Tuesday, November 17, 2015

October 26, 1898: Henry Ruffins

Today we learn about a lynching in Louisiana through the pages of The Oskaloosa Independent (Oskaloosa, Kansas) dated November 4, 1898:


Lynched for Taking a Negro's Part.

New Orleans, Oct. 27.—Information reached New Orleans last night to the effect that Henry Ruffins, of St. Helena parish, La., was lynched for taking the part of a negro laborer, John Armstead, who quarreled with a white man, Will Hutchinson. Ruffins was a white man and the lynching party was made up of white men.
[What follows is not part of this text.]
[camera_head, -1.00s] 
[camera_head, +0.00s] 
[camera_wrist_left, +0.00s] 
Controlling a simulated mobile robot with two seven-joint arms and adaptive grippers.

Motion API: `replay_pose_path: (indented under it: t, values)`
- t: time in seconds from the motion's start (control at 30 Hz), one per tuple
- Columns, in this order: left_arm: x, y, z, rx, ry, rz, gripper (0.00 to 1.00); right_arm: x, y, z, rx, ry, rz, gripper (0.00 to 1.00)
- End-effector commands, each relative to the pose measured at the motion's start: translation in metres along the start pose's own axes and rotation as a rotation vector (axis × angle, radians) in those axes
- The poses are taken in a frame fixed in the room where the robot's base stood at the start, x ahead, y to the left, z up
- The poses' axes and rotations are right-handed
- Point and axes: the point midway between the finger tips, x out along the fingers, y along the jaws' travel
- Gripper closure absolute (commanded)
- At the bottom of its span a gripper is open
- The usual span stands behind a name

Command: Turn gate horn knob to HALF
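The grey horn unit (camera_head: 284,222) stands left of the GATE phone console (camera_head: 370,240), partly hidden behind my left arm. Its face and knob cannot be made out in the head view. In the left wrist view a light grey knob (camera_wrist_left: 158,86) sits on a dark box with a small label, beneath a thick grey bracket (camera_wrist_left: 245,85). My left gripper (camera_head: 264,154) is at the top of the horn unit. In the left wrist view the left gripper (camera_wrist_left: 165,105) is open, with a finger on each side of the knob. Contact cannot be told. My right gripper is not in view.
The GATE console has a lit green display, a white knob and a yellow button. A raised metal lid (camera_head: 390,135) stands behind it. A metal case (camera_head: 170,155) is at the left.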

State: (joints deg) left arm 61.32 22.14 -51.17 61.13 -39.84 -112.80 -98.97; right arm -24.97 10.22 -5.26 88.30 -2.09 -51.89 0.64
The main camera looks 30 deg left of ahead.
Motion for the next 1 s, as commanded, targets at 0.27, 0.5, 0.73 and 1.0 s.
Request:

An article found in the December 31, 1898 edition of the Richmond Planet (Richmond, Virginia) also covers a man being punished for trying to help:

We direct the attention of the rabid Negro-hating journals to the following item:

Charleston, S. C., Dec. 21—The entire property of Mr. Lanham, in the Republican section of Edgefield county, has just been destroyed by fire. This is near the scene and in the immediate vicinity of the assassination of Mr. Atkinson's wife and the lynching of three Negroes charged with the crime. Mr. Lanham argued with the lynchers and did all he could to save the Negroes. It is almost certain that the fire was of incendiary origin. If the guilty parties are caught a lynching will follow."
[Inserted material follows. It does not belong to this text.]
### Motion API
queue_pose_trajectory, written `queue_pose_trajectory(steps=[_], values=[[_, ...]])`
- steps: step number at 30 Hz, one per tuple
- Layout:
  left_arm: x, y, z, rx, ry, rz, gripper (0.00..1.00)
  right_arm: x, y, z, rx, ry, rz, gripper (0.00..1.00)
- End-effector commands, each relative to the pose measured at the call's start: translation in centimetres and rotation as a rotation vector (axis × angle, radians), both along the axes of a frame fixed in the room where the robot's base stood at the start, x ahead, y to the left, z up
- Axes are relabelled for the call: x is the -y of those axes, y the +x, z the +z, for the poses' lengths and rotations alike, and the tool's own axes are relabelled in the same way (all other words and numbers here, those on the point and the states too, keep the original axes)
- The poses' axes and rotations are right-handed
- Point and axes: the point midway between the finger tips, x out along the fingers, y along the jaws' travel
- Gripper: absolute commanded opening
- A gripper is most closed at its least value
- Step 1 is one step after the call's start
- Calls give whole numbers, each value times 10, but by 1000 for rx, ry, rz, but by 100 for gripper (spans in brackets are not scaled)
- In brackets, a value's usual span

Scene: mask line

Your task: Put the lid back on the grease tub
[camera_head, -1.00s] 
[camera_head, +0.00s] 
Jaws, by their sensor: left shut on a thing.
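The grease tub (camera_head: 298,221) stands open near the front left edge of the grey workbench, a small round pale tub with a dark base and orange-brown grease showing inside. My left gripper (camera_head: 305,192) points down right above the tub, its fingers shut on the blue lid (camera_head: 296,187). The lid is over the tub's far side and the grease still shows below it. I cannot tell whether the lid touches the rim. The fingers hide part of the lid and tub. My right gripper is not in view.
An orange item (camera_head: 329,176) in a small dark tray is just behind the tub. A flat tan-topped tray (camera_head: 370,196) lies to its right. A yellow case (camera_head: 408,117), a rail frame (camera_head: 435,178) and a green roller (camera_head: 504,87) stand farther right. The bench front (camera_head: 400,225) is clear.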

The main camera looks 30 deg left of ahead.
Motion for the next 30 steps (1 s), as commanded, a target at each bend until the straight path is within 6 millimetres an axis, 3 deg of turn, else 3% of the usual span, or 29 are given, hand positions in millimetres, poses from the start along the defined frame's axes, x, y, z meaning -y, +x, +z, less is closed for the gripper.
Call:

This white gentleman had endeavored to save these colored men from the fury of the ruthless mob, and this is the way he has been treated.

We presume that the Fredericksburg STAR will be ready to revise its statement, and acknowledge that not only ex-slaves are lynched, but ex-slave-owners have their property burned for endeavoring to protect servants.

There are good white people in the South and Mr. LANHAM is one of them.


This last article doesn't really connect in any way to the first two, but I wanted to put it in. It comes to us from The Cincinnati Enquirer (Cincinnati, Ohio) dated May 4, 1898:

ESCAPED TO DAYTON.

SPECIAL DISPATCH TO THE ENQUIRER.

SPRINGFIELD, OHIO. May 3.—The race war of colored men against the managers of the traveling museum, exhibiting the corpses of two Alabama men who were lynched, was renewed this morning. The doors were broken open, but their nerve failed them. The museum was hastily packed and shipped to Dayton. Police were compelled to guard the place all night and acted as escort of the proprietors till they boarded the train.


Thank you for joining me and as always, I hope I leave you with something to ponder.